The Protest of the 13 / Dimas Castellanos

At a gathering last February with young people interested in the political history of Cuba, on my referring to the protest of Thirteen, one of those present threw out the question: Why do these events do not occur today? I reproduce here my response in honor of the 88th anniversary of that memorable event and to share it with readers of el Diario de Cuba.

The event occurred during a tribute of the Cuban Women’s Club for the Uruguayan writer Paulina Luisi, on March 18, 1923 at the Academy of Sciences, and consisted of a group of young people staging an act of civics and national dignity that contains valuable lessons for Cubans today.

Dr.
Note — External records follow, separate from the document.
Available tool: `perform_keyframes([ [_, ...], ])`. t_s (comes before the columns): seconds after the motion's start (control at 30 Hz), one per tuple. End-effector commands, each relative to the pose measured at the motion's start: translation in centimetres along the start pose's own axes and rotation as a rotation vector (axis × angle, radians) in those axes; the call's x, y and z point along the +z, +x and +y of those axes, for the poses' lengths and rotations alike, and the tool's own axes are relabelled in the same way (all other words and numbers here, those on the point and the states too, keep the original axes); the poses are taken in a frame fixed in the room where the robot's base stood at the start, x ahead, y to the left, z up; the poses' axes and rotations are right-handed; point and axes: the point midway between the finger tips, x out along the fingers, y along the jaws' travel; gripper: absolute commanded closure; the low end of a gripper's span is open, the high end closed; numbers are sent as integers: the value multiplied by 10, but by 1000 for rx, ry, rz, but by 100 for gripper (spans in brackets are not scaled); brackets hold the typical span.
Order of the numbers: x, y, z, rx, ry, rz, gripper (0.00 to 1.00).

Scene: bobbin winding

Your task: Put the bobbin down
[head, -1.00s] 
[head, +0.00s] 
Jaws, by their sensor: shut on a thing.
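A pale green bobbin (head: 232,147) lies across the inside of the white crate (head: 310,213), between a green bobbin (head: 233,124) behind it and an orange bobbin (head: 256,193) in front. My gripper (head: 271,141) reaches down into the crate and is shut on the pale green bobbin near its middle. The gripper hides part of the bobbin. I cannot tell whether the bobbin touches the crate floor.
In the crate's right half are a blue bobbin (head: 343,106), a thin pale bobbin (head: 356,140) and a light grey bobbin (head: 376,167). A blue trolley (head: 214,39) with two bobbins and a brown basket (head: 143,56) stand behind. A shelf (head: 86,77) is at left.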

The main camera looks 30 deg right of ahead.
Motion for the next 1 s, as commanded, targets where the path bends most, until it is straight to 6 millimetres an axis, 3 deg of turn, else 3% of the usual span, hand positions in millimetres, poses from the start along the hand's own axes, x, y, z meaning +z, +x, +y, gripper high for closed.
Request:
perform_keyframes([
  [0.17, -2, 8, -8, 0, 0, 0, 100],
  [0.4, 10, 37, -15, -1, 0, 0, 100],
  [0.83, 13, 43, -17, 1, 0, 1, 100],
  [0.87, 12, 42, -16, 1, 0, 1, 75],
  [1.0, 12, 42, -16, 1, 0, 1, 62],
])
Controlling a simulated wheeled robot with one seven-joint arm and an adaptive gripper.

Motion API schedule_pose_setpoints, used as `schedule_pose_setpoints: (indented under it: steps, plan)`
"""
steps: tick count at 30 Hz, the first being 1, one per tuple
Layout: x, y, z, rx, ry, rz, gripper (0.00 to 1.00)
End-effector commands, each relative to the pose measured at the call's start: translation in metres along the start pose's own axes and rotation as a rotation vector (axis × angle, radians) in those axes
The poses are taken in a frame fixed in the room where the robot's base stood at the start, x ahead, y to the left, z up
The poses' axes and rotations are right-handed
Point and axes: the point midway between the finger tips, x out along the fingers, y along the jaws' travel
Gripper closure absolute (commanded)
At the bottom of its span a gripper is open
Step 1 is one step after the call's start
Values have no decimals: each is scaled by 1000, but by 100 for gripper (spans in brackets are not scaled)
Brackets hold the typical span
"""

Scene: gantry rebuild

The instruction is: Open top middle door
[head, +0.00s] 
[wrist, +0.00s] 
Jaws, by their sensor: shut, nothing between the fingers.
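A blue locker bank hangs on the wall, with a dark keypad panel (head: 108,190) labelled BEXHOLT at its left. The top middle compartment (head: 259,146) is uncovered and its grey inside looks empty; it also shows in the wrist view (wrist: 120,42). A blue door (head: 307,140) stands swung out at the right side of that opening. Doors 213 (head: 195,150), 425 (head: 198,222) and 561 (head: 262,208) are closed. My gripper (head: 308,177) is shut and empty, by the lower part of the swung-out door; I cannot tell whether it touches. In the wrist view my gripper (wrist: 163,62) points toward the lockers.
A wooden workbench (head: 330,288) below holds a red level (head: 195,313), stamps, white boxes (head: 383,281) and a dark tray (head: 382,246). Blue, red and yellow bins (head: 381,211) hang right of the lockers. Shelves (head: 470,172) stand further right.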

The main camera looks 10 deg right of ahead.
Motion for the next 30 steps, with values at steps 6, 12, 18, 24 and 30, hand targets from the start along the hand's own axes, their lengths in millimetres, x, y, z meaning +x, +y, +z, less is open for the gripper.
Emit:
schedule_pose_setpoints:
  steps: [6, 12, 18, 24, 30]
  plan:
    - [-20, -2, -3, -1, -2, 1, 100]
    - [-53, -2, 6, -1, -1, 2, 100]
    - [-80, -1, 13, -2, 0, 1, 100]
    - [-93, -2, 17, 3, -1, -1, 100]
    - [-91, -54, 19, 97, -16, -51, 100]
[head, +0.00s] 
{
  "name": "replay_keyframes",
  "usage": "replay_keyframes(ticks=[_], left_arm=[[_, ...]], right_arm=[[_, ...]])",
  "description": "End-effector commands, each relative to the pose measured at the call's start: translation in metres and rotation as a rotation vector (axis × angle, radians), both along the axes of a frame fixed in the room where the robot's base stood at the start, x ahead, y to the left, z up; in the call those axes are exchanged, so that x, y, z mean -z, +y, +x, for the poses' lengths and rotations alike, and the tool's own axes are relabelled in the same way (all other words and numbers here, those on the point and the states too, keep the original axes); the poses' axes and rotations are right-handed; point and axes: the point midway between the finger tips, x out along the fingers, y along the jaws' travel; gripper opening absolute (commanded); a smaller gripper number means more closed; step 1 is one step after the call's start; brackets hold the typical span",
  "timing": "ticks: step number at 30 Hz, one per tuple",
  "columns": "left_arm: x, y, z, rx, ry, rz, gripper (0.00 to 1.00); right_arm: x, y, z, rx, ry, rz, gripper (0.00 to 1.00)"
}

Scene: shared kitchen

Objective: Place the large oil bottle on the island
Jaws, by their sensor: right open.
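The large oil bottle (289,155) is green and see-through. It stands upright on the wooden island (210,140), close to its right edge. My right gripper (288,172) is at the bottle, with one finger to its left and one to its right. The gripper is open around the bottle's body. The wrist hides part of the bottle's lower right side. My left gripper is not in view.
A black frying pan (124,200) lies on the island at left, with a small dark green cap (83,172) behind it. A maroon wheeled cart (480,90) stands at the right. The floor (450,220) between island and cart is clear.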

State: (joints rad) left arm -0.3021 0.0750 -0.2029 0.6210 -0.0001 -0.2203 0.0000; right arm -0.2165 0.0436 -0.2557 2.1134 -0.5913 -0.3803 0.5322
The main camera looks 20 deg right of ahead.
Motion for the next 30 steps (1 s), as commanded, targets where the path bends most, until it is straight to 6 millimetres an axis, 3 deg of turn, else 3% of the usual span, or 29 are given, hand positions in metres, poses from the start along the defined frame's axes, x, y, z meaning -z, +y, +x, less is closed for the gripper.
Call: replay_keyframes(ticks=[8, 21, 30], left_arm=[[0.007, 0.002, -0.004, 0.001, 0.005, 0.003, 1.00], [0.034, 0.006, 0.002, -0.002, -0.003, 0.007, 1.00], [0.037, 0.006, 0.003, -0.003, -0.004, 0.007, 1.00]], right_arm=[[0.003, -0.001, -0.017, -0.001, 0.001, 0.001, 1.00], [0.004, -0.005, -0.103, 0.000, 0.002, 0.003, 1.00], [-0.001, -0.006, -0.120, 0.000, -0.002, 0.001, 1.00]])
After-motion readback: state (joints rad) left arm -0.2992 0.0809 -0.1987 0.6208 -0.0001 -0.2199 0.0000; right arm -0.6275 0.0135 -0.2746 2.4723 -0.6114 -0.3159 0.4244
Alfredo Zayas Alfonso, who held the presidency, was the first leader in three decades who was not an officer during the War of Independence. Politician and lawyer, he was popularly known by the nicknames “The Chinaman Zayas,” and “The Stingy One.” After occupying various political responsibilities, he left the job of Vice President of the Republic in 1913, and appointed himself Official Historian of Cuba with a salary of 500 pesos a month. During his presidential term he won — “purely by chance” — the first prize in the National Lottery twice, erected a statue to himself while alive and gave free rein to the game, and so ended his term with a personal fortune of several million pesos.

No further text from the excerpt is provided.